But we don't want everyone to learn their lessons from previous experts, right? Of course we love and respect our elders, but if we, collectively, learned every lesson through their teaching and carried that forward, that's not a world that makes much progress. Progress is frequently non-linear, which means it often bucks years and centuries of collected and accepted knowledge. So as I pondered the futility of saving Keegan from years and years of hot stoves, I considered two expansions of my thoughts. First, what is the right balance of learning from data — defined as knowledge from the past imparted by a trusted advisor — and learning from experience — defined as "testing the waters" even if someone told you it wasn't worth it? Second, how can organizations, more broadly, reconsider how they learn from data and experience?
The first question is not about someone that learns from experience 90% of the time (this person would never survive the world) vs someone who learns from experience 5% of the time (this number might still be too high). We are human, we learn the vast majority of what we know from mentors of all sorts, not from experience. Our species has an enormous dependence on trusted advisors passing on important information to us precisely so we don't have to experience things on our own to know they are true. We would have gone extinct long ago if all of us had to learn, on our own, that animals with big sharp teeth are dangerous. Most of our less survival-oriented knowledge is the same. In order to learn basic arithmetic and a number of logical derivations from those basics, we do not need to derive a formulation of the Peano axioms on our own. We just accept certain things as true without formal proof. But even though we have a massive, readily available suite of knowledge at our fingertips these days, sometimes it's more interesting and beneficial to discover how things work on your own.
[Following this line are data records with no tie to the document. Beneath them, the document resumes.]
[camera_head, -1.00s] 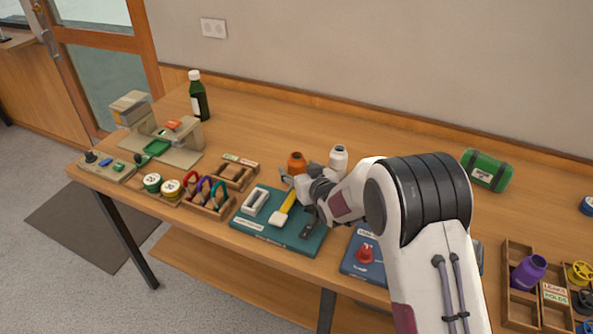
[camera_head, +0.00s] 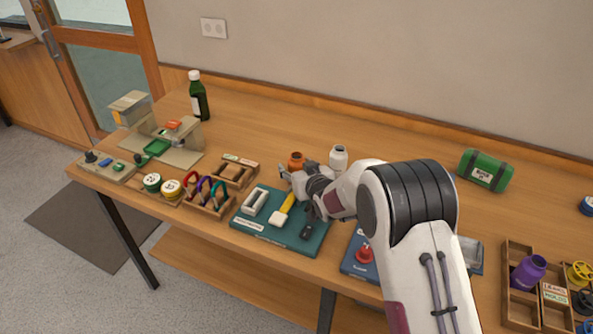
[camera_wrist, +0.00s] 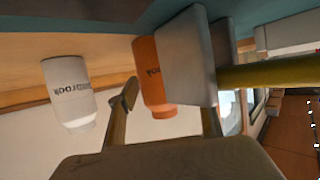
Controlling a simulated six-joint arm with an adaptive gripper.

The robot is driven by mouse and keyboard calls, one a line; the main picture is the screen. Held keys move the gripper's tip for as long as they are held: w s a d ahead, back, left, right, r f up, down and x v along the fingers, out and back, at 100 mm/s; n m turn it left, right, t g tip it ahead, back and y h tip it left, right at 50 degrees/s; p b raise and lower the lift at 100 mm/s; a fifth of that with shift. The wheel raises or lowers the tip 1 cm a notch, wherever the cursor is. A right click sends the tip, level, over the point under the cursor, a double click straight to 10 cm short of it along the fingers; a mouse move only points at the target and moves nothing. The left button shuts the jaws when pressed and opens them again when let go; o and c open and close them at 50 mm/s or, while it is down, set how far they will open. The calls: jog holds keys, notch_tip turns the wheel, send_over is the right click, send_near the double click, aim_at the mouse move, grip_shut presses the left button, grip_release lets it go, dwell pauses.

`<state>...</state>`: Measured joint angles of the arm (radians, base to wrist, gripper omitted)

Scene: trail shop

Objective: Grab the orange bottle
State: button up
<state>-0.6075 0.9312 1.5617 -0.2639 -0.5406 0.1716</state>
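The orange bottle (camera_head: 296,161) stands on the wooden table just beyond my gripper (camera_head: 287,177). In the wrist view the orange bottle (camera_wrist: 148,72) appears upside down, between the lines of my two spread fingers (camera_wrist: 166,108). The gripper is open, with no visible grip on anything. A pale mallet head (camera_wrist: 186,62) hides part of the bottle and of one finger. I cannot tell whether a finger touches the bottle.
A white bottle (camera_head: 338,158) stands right of the orange one. The mallet's yellow handle (camera_head: 287,203) is on the teal board (camera_head: 262,230) close to the gripper. A dark green bottle (camera_head: 198,98) stands back left. The table behind the orange bottle is clear.

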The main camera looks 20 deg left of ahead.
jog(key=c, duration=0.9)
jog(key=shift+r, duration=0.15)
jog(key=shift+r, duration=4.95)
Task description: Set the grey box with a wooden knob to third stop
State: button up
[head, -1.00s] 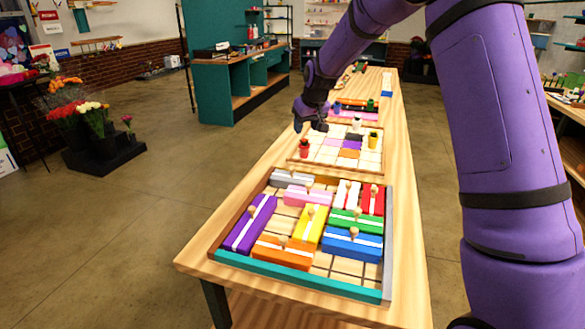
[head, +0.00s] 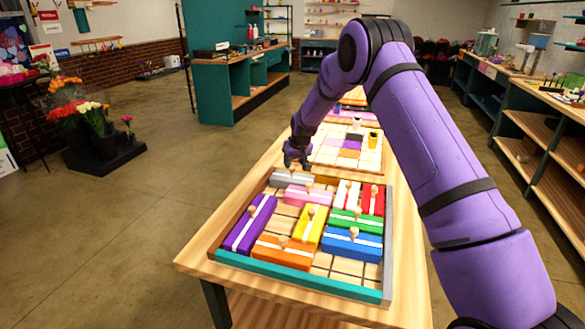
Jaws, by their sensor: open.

It was way more fun for me to play around on pianos and guitars to discover how different chords sounded together than it would have been to learn the same lesson from the many books that could have taught me everything I wanted to know about music theory.
In many circumstances that look and feel like my musical experience, I find experiential learning is best. I use this when I'm training analysts. I'd rather have them struggle with problems that I already have solutions for than to teach them my answer in almost all cases. It is worth it, to me, to sacrifice short term efficiency for a long term gain in efficiency. And honestly, the young analysts frequently come up with better and more creative solutions than the one I already built, which is a major point in favor of being judicious with how often you inject your expert knowledge into a problem-solving situation. It also forces junior people, early in their careers, to grapple with and solve big, open-ended questions. But there are risks. If you push people to come up with their own creative solutions, those solutions could be error-riddled, and if you or the people you lead that are responsible for quality control are stretched, those errors could end up in final products. I imagine my error prone version of experiential teaching and learning is not a great solution for, say, accountants, for whom the risk of inaccuracy and imprecision is likely much higher than the reward of future efficiency in how the accounting is done. As my partner often reminds me, these CFOs are on the hook legally. As is typical for these kinds of questions, the answer to "how much should I experience on my own vis a vis learning from others?" is "it depends".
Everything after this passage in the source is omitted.